No final do ano passado, como já ocorrera em outra ocasião, o ministro Alexandre de Moraes foi ovacionado intensamente na cerimônia de diplomação dos eleitos no Tribunal Superior Eleitoral (TSE), após o discurso histórico que proferiu em defesa do sistema democrático, da regularidade das eleições e da segurança das urnas eletrônicas – bem como reiterando o propósito de perseverar nas apurações e repressão aos crimes cometidos pelos acólitos do governante em fim de mandato, inclusive os atos terroristas por eles praticados ainda naquele mês de dezembro.

A transformação de um juiz do Supremo Tribunal Federal em verdadeiro superstar midiático deve-se à série de decisões firmes que tomou nos procedimentos abertos ali e no TSE para investigar diversos atos antidemocráticos praticados por então integrantes do governo federal, ou seus adeptos – antes, durante e depois da última eleição presidencial.
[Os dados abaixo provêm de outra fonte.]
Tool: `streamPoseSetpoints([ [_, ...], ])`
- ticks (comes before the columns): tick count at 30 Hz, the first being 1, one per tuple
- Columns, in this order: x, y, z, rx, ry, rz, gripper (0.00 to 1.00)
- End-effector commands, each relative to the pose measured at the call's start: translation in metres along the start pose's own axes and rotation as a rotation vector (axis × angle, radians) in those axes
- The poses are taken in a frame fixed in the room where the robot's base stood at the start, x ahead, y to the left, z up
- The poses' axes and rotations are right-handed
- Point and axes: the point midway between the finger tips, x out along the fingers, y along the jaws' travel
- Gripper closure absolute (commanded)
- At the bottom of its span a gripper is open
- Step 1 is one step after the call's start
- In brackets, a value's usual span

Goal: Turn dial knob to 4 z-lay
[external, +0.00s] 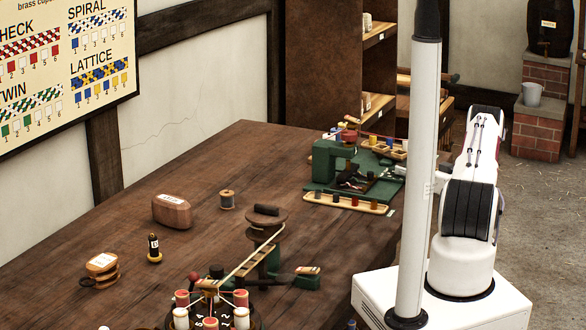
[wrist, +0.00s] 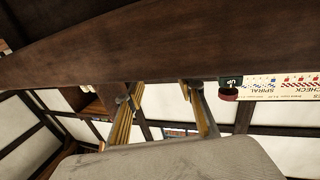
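I cannot make out a dial marked 4 z-lay in either view. In the external view, a dark round plate (external: 254,322) with pale number marks stands at the table's near edge, cut off by the frame, with red and white spools around it. A green machine (external: 333,160) sits at the table's far right end. A brown round-topped post (external: 266,219) stands between them on a green mount.
A tray of small spools (external: 345,204) fronts the green machine.

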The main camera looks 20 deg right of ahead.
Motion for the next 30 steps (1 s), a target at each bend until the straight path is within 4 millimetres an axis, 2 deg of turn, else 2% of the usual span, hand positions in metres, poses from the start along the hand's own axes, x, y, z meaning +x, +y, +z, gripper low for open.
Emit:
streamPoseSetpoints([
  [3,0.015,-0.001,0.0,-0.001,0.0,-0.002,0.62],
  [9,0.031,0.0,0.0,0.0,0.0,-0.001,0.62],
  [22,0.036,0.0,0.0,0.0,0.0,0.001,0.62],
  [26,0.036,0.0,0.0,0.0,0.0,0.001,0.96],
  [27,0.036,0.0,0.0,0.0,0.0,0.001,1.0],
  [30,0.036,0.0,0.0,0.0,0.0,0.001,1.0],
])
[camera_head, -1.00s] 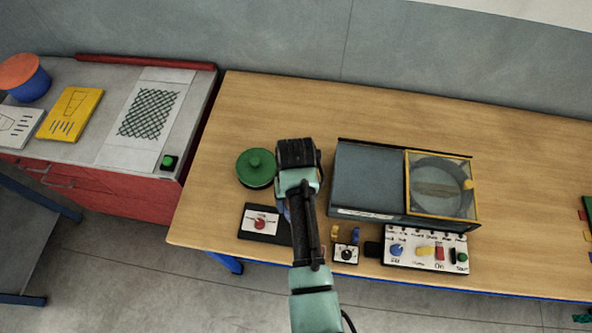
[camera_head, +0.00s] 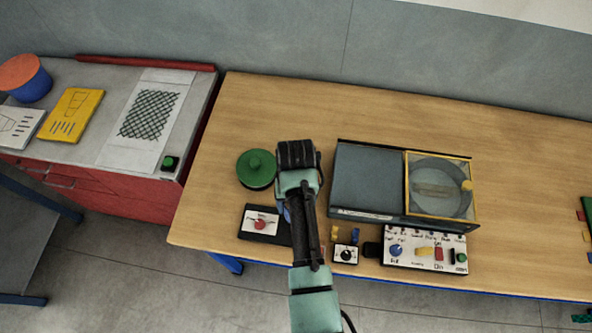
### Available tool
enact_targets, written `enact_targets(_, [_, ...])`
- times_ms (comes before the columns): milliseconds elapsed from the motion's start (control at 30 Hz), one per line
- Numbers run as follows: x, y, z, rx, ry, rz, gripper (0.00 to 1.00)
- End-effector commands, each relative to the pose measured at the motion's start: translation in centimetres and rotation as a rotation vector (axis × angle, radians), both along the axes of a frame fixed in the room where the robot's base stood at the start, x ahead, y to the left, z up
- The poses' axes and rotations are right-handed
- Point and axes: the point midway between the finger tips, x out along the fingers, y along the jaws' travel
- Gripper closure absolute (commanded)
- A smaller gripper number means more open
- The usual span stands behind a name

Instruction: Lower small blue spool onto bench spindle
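A small blue patch (camera_head: 284,210) shows at the left edge of my arm. It may be part of the small blue spool, but most of it is hidden. I cannot make out the bench spindle.
The grey machine (camera_head: 368,178) with a yellow-framed clear lid (camera_head: 440,185) stands right of my gripper. A control panel (camera_head: 425,250), a small knob box (camera_head: 346,254) and a red-knob box (camera_head: 260,223) line the front. The bench's far left is clear.

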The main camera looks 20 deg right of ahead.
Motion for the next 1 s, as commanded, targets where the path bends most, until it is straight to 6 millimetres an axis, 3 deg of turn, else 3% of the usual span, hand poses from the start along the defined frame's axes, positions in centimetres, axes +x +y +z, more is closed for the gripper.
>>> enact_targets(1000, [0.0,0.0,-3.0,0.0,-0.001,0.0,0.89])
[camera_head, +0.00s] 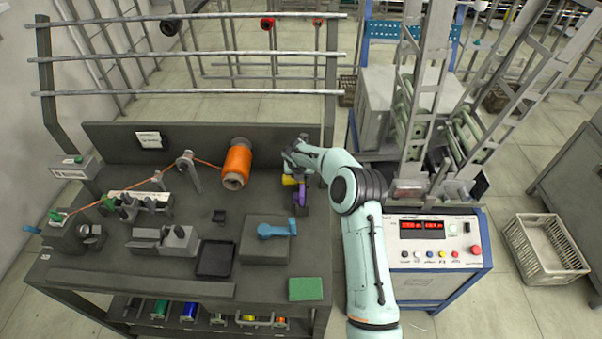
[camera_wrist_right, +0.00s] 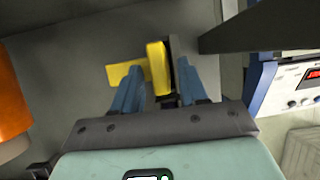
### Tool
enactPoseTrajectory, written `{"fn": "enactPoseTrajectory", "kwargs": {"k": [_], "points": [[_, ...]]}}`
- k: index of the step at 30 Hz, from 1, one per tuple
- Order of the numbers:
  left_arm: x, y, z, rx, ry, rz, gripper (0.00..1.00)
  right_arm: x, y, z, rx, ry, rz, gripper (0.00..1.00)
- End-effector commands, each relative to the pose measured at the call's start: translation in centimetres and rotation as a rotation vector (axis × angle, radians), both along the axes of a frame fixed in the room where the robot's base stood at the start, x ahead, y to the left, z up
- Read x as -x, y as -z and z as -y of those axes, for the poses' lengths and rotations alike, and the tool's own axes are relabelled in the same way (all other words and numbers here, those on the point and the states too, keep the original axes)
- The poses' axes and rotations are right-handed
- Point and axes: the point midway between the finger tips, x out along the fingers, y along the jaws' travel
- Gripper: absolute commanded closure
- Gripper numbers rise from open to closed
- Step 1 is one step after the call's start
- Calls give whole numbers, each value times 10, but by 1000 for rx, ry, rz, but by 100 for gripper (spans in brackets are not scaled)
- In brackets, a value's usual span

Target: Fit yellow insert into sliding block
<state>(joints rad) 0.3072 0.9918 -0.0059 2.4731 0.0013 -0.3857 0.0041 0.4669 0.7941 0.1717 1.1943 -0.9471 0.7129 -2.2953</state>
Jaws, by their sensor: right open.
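A yellow piece (camera_head: 289,180), likely the insert, is at the back right of the dark workbench, close to my right gripper (camera_head: 294,158). In the right wrist view an upright yellow part (camera_wrist_right: 156,68) stands between the blue fingers of my right gripper (camera_wrist_right: 160,88), and a flat yellow part (camera_wrist_right: 125,73) reaches to the left past the left finger. A dark grey plate (camera_wrist_right: 181,62) stands just right of the upright part, by the right finger. The gripper is open. I cannot tell which piece is the sliding block. My left gripper is not in view.
An orange thread bobbin (camera_head: 237,160) stands left of the gripper. A purple part (camera_head: 300,195) lies in front. A block with a blue lever (camera_head: 277,229), a black tray (camera_head: 215,258) and a green pad (camera_head: 305,289) sit nearer. A control panel (camera_head: 425,232) stands right of the bench.

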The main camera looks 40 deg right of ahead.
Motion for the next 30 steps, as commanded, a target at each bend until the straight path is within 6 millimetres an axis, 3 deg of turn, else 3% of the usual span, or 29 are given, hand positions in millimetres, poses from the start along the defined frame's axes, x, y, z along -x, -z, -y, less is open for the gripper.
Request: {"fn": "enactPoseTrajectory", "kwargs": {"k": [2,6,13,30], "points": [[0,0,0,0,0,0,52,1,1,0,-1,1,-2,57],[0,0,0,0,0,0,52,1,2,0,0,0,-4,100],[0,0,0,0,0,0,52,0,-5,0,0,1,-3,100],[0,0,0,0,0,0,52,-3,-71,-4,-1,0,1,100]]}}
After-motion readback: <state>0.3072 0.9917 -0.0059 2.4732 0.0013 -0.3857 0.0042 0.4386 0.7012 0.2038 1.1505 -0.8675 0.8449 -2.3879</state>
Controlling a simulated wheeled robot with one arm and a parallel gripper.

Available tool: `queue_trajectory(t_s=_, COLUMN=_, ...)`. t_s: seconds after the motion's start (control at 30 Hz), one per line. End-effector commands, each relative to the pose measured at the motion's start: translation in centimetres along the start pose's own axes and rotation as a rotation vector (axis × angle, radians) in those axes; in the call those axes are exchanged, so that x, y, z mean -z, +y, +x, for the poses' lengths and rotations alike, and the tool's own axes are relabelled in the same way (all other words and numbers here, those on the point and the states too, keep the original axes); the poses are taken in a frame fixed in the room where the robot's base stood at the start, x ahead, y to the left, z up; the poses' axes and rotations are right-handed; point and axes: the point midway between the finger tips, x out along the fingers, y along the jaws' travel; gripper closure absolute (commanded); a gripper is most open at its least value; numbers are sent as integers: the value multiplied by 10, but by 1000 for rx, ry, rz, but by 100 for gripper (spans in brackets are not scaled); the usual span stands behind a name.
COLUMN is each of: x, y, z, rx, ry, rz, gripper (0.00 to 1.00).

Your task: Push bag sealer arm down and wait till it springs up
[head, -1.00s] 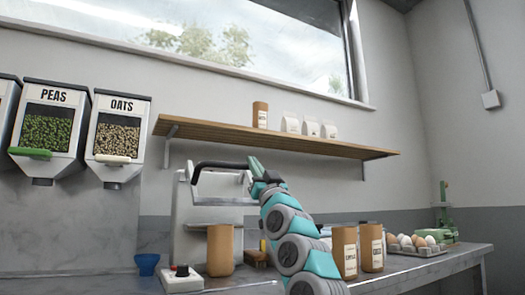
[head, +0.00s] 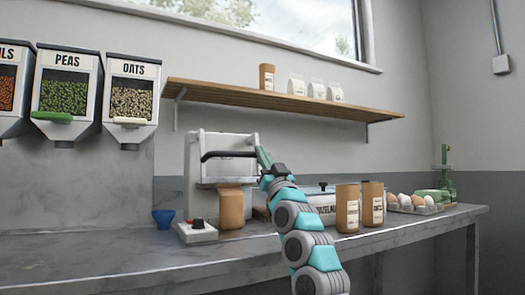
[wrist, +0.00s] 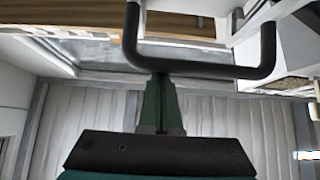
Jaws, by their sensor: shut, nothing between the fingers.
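The bag sealer (head: 196,168) is a white machine at the back of the counter. Its black arm handle (head: 228,154) juts forward, below the top of the machine body. A brown paper bag (head: 230,208) stands under it at the front, its top just below the sealer's jaw. My gripper (head: 262,156) is at the right end of the handle, shut with nothing between its fingers. In the wrist view, the green fingers (wrist: 160,105) are together and their tips meet the black handle bar (wrist: 205,70). I cannot tell how firmly they press.
A small white box with a dark knob (head: 198,231) and a blue cup (head: 163,219) stand left of the bag. Brown bags (head: 347,208) and a tray of eggs (head: 412,205) stand to the right. A shelf (head: 285,103) hangs above.

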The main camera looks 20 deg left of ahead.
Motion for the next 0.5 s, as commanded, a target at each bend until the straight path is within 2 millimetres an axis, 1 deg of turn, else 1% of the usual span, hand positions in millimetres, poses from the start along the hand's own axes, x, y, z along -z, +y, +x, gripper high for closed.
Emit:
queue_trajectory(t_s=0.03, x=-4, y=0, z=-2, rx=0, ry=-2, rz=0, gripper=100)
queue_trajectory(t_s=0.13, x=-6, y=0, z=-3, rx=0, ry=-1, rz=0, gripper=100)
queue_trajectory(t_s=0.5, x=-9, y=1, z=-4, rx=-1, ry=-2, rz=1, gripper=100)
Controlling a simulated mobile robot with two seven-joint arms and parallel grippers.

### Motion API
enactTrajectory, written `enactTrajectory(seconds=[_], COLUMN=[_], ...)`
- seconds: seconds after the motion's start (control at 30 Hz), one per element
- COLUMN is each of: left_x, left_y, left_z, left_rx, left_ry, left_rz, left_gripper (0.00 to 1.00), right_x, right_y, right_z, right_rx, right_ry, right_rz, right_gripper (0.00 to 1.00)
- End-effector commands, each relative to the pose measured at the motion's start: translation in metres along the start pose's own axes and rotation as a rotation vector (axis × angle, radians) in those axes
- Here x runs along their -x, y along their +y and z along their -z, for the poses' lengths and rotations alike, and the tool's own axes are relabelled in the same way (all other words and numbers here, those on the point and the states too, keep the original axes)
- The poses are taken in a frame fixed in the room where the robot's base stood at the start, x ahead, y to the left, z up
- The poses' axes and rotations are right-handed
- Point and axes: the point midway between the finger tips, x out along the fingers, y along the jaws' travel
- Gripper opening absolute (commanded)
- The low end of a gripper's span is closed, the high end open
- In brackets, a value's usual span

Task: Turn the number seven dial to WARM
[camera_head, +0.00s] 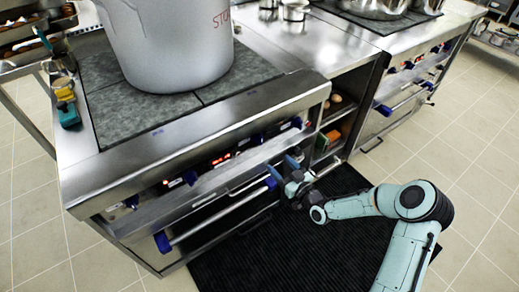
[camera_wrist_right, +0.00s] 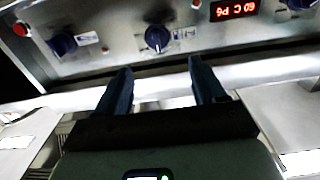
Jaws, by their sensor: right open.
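The stove's front panel (camera_head: 205,165) carries several dark blue dials and red lit displays in the head view. In the right wrist view one blue dial (camera_wrist_right: 157,38) with a pale mark on it stands just beyond my fingertips, roughly centred between them. A second blue dial (camera_wrist_right: 62,44) is to its left. The number labels are too small to read, so I cannot tell which dial is number seven. My right gripper (camera_wrist_right: 160,80) is open and empty, its two fingers apart and pointing at the panel; it also shows before the stove front in the head view (camera_head: 291,165).
A large stockpot (camera_head: 170,50) stands on the grey cooktop (camera_head: 125,112). A steel oven handle bar (camera_head: 220,215) runs below the panel, close to my right gripper. A red display (camera_wrist_right: 234,9) and a red button (camera_wrist_right: 21,29) flank the dials. A black mat (camera_head: 250,260) covers the floor.

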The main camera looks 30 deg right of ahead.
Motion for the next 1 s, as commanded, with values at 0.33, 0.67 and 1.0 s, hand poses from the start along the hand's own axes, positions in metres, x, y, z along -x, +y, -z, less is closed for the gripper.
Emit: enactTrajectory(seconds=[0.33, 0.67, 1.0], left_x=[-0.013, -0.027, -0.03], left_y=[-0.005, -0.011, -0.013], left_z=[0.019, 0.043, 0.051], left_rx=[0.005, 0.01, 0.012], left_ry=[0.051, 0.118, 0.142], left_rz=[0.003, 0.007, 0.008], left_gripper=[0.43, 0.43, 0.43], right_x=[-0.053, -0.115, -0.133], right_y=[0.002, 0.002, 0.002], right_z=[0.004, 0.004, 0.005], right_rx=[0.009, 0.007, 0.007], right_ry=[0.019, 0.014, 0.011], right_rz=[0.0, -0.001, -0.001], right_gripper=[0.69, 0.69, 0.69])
E esta louvável atuação teve continuidade, logo ao início do novo mandato presidencial, em face da tentativa inaceitável de golpe de estado patrocinada pela horda neofascista, inspirada por sua patética liderança.

Conforme se sabe, o grotesco putsch gorou, diante da pronta e efetiva reação coordenada pelo presidente da República, o ministro da Justiça e a Suprema Corte, já a partir do final da tarde de 8 de janeiro. Em consequência, com inédita rapidez e eficácia, e preservadas as garantias constitucionais, foram presas mais de mil pessoas que participaram, direta ou indiretamente, dos crimes investigados e contra as quais foram instaurados inquéritos que originaram ações penais e civis, visando à sua punição e à reparação dos danos causados.

Ressalvada a louvável firmeza com que aquele ministro vem desempenhando seu papel, deve-se salientar a atuação de todo o Supremo Tribunal, neste período em que se tornou o principal – por vezes até único – anteparo institucional aos arreganhos autoritários do tosco personagem guindado à curul presidencial em 2018.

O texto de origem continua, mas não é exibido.